In the context of Linux containers, resource management is provided by control groups (cgroups), process isolation is provided by kernel namespaces, security is provided by SELinux, and (overall) management by Docker CLI.

Let’s explore each element in more detail... first up: resource management as provided by cgroups.

In a nutshell, cgroups allow a user to allocate resources such as CPU time, system memory, network bandwidth, block IO or any combination of these resources to a set of user-defined task groups or processes running on a given system. Users can then monitor any cgroups they configure, deny cgroups access to certain resources, and even dynamically reconfigure cgroups on a running system. By using cgroups, system administrators gain fine-grained control over allocating, prioritizing, denying, managing, and monitoring system resources. Hardware resources can be smartly divided among tasks and users, often increasing overall system efficiency. For those who may not know, cgroups are not a new concept and the use of cgroups dates back to Red Hat Enterprise Linux 6. Red Hat Enterprise Linux 7 Beta has improved management capabilities of cgroups through systemd, which is a system and service manager.

Process isolation, the heart of the Linux container architecture, is provided by kernel namespaces within Red Hat Enterprise Linux. Currently, Linux implements six different types of namespaces, with the purpose each being to wrap a particular global system resource in an abstraction. This makes each specific resource appear as an isolated instance to the processes within the namespace, enabling isolation by creating the illusion that this group of processes are alone on the system.
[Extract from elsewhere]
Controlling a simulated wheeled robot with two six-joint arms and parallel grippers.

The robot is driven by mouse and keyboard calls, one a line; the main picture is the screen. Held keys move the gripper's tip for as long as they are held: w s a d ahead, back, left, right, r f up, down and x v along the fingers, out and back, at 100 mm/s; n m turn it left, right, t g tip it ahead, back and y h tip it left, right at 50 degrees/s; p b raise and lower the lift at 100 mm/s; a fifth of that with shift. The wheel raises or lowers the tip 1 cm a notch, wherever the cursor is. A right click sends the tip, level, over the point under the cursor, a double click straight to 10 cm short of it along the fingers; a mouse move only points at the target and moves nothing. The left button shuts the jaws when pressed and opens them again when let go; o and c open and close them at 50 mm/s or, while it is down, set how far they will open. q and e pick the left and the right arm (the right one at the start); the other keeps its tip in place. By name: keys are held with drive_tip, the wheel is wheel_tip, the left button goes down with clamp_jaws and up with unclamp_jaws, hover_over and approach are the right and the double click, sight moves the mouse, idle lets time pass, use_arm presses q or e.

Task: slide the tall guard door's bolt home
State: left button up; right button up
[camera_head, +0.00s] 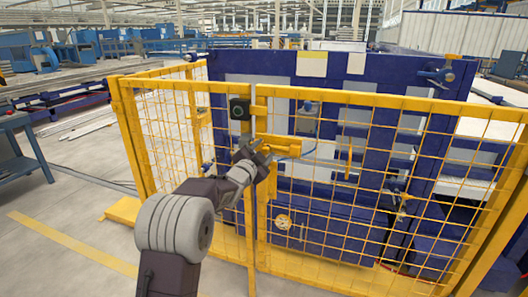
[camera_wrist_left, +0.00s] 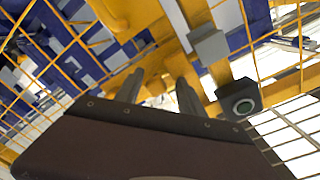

But why do we have to implement namespaces? For the simple reason that the Linux kernel is not container aware, as it is a user space concept, making it important to “teach” the kernel how to work with the notion of an isolated environment, using namespaces.

Red Hat Enterprise Linux 7 Beta implements the following namespaces:

PID namespaces provide isolation in the process ID namespace, allowing processes in different PID namespaces to have the same PID. One of the main benefits of PID namespaces is that containers can be migrated between hosts while keeping the same process IDs for the processes inside the container. PID namespace also allows each container to have its own init process that manages various system initialization tasks, and container lifecycle management.
Network namespaces provide isolation of network controllers, system resources associated with networking, firewall and routing tables. Network namespace allows each container to have its own virtual network stack that is associated with a process group. Each namespace has its own loopback device and process space. Virtual or real devices can be added to each network namespace, and IP addresses can be assigned to these devices and be used as a network node.
UTS namespaces isolate two system identifiers, nodename and domainname, returned by the uname() system call. The UTS namespace feature allows each container to have its own hostname and NIS domain name. This is useful for initialization and configuration scripts that tailor their actions based on these names.
Mount namespaces isolate the set of filesystem mount points seen by a group of processes, and facilitate the creation of different read-only filesystems. Processes in different mount namespaces can have different views of the filesystem hierarchy. With the addition of mount namespaces, the mount() and umount() system calls cease to operate on a global set of mount points (visible to all processes) on the system and instead perform operations that affect just the mount namespace associated with the container process.
IPC namespaces isolate certain interprocess communication (IPC) resources, such as System V IPC objects and POSIX message queues. Each IPC namespace has its own set of System V IPC identifiers and its own POSIX message queue filesystem.
User namespaces isolate the user and group ID number spaces, such that a process's user and group IDs can be different inside and outside a user namespace. The most interesting case here is that a process can have a normal unprivileged user ID outside a user namespace while at the same time having a user ID of 0 inside the namespace. This means that the process has full root privileges for operations inside the user namespace, but is unprivileged for operations outside the namespace. While very promising, there are still a few kinks to work out before it meets our standards for enabling it in Red Hat Enterprise Linux 7 Beta. Rest assured, we are working on stabilizing the code base and solving the issues so we can consider turning it on in the future when it becomes enterprise ready.

For security, SELinux fulfills this role, which, as with cgroups, is most certainly not a new concept, as it has been central to the Red Hat Enterprise Linux security strategy since its introduction in Red Hat Enterprise Linux 4. SELinux applies security labels and policies to Linux containers and their resources, providing an additional layer of security above and beyond the isolation provided by kernel namespaces.

So where does Docker come into the picture? Well, we are working closely with Docker, Inc in the open source way; our collaboration started with the Docker 0.7 release, with key contributions from the Red Hat team towards a new storage driver (device mapper thin provisioning) that allowed Docker to run on Red Hat Enterprise Linux. Red Hat is doing a lot of heavy lifting on extending capabilities in the Docker upstream project, accelerating the pace of development, bringing in new features at a faster clip. One of the hallmarks of Docker 0.9, is a new built-in execution driver based on libcontainer, developed to access the kernel’s container APIs directly, without any other tooling dependencies. This native toolkit can manipulate core system capabilities such as cgroups, namespaces, network interfaces, firewall and other kernel features. Our collaboration continues to make Docker containers enterprise ready, and bring image-based life cycle management capabilities to Red Hat Enterprise Linux.

In summary, Linux Containers have emerged as a key open source application packaging and delivery technology, combining lightweight application isolation with the flexibility of image-based deployment methods. The Linux container apartment complex in Red Hat Enterprise Linux 7 Beta provides its tenants with their own secure and isolated home, oblivious of its neighbors. Red Hat Enterprise Linux 7 Beta provides a certified, stable software stack, optimized for a specific application, with underlying capabilities to package an application inside a Docker image.

So what do you think of the Linux container core capabilities I have outlined here? Is the Linux container topic in Red Hat Enterprise Linux 7 Beta relevant to your own day-to-day operations? I look forward to reading your feedback, comments and questions.